No one cares that the 1% of enterprises that built their business in the cloud aren't dragging decades of legacy infrastructure with them, says Zeus Kerravala, principal analyst at ZK Research. For the 99% -- traditional enterprises such as banks and manufacturers -- the existential challenge is how to catch up.
"Every big company now has to compete with startups that are trying to disrupt their business," says Mark Collier, chief operating officer at the OpenStack Foundation. "The No. 1 driver for SDDC is speed and the need to empower developers who are writing applications for their companies to move more quickly. Velocity, these days, is everything."
Building a software-defined data center (SDDC) is the first step toward a private cloud infrastructure that can achieve those goals, but technical limitations and cultural issues make it a challenging one.

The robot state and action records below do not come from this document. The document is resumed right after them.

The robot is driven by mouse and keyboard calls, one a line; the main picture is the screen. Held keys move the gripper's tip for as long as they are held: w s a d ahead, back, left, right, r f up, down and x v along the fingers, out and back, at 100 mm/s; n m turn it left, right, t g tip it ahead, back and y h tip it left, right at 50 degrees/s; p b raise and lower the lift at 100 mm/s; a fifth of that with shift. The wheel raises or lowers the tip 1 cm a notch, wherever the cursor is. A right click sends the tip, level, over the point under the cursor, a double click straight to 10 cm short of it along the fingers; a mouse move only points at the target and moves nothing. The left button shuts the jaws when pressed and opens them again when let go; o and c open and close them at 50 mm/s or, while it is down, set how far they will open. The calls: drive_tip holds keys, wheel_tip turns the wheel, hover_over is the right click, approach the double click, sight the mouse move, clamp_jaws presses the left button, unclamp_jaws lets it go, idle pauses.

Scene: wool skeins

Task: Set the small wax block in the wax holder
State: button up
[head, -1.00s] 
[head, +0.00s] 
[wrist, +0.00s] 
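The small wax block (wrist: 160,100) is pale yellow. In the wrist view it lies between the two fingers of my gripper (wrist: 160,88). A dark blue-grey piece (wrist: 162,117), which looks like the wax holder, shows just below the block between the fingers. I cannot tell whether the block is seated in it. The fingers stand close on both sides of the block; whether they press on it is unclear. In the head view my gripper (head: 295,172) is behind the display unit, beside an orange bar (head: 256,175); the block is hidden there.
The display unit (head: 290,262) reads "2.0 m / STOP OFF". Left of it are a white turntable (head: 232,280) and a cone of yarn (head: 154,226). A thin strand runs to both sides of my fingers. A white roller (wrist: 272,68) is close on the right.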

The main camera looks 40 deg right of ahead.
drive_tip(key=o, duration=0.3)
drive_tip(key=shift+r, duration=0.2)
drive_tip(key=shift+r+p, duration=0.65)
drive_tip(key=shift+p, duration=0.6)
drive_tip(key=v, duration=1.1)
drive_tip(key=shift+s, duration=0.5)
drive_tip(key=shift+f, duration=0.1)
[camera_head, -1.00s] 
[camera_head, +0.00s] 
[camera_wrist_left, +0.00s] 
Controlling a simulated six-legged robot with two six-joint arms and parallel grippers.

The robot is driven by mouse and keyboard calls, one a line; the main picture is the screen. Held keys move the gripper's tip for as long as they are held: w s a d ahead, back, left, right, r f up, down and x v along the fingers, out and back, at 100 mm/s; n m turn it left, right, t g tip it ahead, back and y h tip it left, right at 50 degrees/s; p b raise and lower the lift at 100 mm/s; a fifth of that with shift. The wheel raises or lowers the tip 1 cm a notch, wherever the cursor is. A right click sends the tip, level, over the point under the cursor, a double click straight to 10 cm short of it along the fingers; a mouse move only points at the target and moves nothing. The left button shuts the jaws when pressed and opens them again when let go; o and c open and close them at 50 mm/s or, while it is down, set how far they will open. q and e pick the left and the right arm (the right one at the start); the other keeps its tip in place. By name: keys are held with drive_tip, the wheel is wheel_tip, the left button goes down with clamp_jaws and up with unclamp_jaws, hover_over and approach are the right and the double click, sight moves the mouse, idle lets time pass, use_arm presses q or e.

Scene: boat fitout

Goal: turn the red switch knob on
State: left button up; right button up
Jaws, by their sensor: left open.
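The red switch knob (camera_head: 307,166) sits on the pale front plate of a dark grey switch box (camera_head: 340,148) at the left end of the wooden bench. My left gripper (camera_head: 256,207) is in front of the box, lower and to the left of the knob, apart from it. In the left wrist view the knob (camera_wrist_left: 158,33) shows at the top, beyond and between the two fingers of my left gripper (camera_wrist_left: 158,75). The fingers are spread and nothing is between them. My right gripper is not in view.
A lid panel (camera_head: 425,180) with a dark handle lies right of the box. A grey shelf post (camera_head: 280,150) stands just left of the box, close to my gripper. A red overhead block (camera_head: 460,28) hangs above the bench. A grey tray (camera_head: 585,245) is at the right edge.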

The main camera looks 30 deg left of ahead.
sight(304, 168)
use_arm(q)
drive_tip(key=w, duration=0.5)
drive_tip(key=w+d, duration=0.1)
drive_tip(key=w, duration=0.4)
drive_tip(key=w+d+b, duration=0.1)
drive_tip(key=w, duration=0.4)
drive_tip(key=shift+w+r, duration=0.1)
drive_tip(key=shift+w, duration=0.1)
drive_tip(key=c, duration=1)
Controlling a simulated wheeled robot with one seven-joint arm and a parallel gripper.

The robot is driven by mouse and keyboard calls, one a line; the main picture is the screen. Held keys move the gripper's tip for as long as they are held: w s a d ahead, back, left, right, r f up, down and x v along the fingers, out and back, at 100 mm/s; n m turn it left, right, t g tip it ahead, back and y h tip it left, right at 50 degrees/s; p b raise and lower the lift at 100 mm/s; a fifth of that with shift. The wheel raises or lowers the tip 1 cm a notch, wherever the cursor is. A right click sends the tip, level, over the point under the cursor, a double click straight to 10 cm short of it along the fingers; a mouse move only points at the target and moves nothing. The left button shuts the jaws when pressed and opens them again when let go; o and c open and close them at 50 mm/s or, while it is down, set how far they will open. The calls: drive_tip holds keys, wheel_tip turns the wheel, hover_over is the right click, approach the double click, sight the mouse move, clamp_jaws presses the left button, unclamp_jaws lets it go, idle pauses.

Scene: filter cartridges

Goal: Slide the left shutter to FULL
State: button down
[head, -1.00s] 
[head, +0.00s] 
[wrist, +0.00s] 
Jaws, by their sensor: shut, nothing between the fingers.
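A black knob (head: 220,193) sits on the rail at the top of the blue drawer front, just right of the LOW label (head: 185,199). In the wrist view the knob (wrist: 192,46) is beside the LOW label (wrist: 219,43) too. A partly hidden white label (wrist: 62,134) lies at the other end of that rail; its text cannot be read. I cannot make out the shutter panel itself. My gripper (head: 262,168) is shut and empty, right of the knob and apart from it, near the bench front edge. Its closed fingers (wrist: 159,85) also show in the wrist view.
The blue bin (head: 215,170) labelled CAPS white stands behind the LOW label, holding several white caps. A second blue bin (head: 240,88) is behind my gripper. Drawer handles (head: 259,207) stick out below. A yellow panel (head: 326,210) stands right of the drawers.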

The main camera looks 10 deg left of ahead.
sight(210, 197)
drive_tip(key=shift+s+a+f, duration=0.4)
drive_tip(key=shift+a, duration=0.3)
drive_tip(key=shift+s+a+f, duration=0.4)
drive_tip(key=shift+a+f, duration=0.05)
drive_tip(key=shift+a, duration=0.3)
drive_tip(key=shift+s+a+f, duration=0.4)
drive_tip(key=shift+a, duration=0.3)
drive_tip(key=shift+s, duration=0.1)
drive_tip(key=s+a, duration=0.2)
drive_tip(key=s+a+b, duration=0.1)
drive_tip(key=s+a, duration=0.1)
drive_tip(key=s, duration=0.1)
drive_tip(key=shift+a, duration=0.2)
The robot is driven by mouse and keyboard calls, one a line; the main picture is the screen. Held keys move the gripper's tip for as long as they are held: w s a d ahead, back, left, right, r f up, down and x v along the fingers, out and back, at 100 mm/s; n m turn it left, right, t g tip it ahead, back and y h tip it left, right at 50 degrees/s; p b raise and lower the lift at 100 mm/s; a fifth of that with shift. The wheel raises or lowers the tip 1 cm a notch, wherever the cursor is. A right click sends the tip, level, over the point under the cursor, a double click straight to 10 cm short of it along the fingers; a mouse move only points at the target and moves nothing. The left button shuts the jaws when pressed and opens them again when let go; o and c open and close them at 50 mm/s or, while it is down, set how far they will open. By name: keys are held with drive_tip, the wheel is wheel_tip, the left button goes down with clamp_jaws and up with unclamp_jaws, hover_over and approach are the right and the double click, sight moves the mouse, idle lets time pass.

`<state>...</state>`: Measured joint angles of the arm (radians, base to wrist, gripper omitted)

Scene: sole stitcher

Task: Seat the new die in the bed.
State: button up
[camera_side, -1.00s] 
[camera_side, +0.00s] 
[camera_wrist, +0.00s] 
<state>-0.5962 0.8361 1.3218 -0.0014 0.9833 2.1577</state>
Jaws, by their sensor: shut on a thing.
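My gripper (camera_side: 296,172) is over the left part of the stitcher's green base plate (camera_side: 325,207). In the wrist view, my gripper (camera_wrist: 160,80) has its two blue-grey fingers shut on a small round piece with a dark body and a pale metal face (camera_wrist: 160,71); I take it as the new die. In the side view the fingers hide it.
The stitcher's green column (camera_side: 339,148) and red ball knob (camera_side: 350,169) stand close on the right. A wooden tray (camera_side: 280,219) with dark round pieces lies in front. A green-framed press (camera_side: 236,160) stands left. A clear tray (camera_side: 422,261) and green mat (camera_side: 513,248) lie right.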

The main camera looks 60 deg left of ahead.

SDDC is a catch-all term that includes at a minimum software-defined computing, networking and storage elements, as well as an orchestration layer to coordinate the configuration of data center infrastructure, as driven by the resource and service-level requirements set by those applications hosted on top of it.
What's more, the single control point that an SDDC establishes through a series of APIs shouldn't stop at the four walls of the traditional data center. A well-designed architecture should serve as the foundation for a broader software-defined infrastructure that extends control over all IT resources, including those available in private clouds, public clouds and traditional data center resources both on-premises and in colocation facilities.